The claims at issue were directed to power converters. One of the limitations at issue was a controller that generated a discharge-time signal by "multisampling a voltage signal ... during an off-time of said switching signal." On its face, the limitation is ambiguous:
  • multiple samples during each off-time?
  • one sample during each off-time, with multiple off-times resulting in multiple samples?
The patentee argued for the first interpretation, while the accused infringer advocated for the second. [Because the patentee's is a narrower construction, I'm guessing that the broad construction leaves the claim vulnerable to an invalidity challenge.]

In support of the broad interpretation, the accused infringer relied on the basic claim construction principle "A means one or more." Thus, by using "AN off-time" the claim covers taking samples during more than one off time, which results in multiple samples. The accused infringer also relied on portions of the spec which show a comparator that uses only one sample per cycle to determine when the transformer has been discharged.

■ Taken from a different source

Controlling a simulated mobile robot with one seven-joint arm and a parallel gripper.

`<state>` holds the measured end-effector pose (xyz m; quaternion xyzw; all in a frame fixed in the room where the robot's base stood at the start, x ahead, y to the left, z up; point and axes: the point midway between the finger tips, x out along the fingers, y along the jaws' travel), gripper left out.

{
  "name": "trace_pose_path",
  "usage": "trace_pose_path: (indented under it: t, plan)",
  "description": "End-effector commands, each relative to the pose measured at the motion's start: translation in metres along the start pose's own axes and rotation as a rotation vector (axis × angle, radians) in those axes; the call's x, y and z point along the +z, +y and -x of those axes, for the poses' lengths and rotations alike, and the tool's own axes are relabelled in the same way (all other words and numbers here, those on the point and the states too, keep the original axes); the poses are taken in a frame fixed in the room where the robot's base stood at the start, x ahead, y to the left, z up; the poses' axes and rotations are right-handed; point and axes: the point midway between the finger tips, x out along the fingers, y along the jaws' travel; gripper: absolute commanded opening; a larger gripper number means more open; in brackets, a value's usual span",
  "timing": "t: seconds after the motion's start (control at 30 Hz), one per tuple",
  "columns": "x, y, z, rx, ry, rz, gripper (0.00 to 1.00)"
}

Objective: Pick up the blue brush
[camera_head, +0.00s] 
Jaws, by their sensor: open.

The patentee argued that "the claimed circuit could not perform its desired function if it operated in the manner required by [the accused infringer]". Specifically, the claimed discharge time signal results from taking multiple samples until the last one is different enough from the previous one to indicate the end of the discharge time. The patentee countered the accused infringer's comparator argument too. While agreeing that the comparator holds one sample per cycle, the patentee explained that precisely which sample is held by the comparator is determined by taking multiple samples during a single cycle.

The court adopted the patentee's construction. "While the claim language itself is ambiguous, the specification demonstrates that the voltage signal is sampled at least two times for each of the switching signal's off-times in order fo the correct sample to be generated ... There is no teaching as to how the circuit would operate if the voltage signal and discharge time were sampled only once during an off-time."

My two cents: I think the judge reached the right answer here. But I also think that the wording of the claim gave the losing side ammunition to argue. When possible, I'd rather have a claim that more clearly expresses the nature of the sample-cycle relationship so that going to the spec isn't necessary.

How about:
multisampling a voltage signal within each of a plurality of off-time cycles of said switching signal.
OK, "each" is a very limiting word, so I'll try to avoid it, while still reducing the ambiguity about multiple-across-all-cycles vs. multiple-in-a-single cycle.

How about:
multisampling a voltage signal within at least some of a plurality of off-time cycles of said witching signal.
I doubt my claim is bullet-proof, but I think it improves on capturing the feature asserted by the patentee.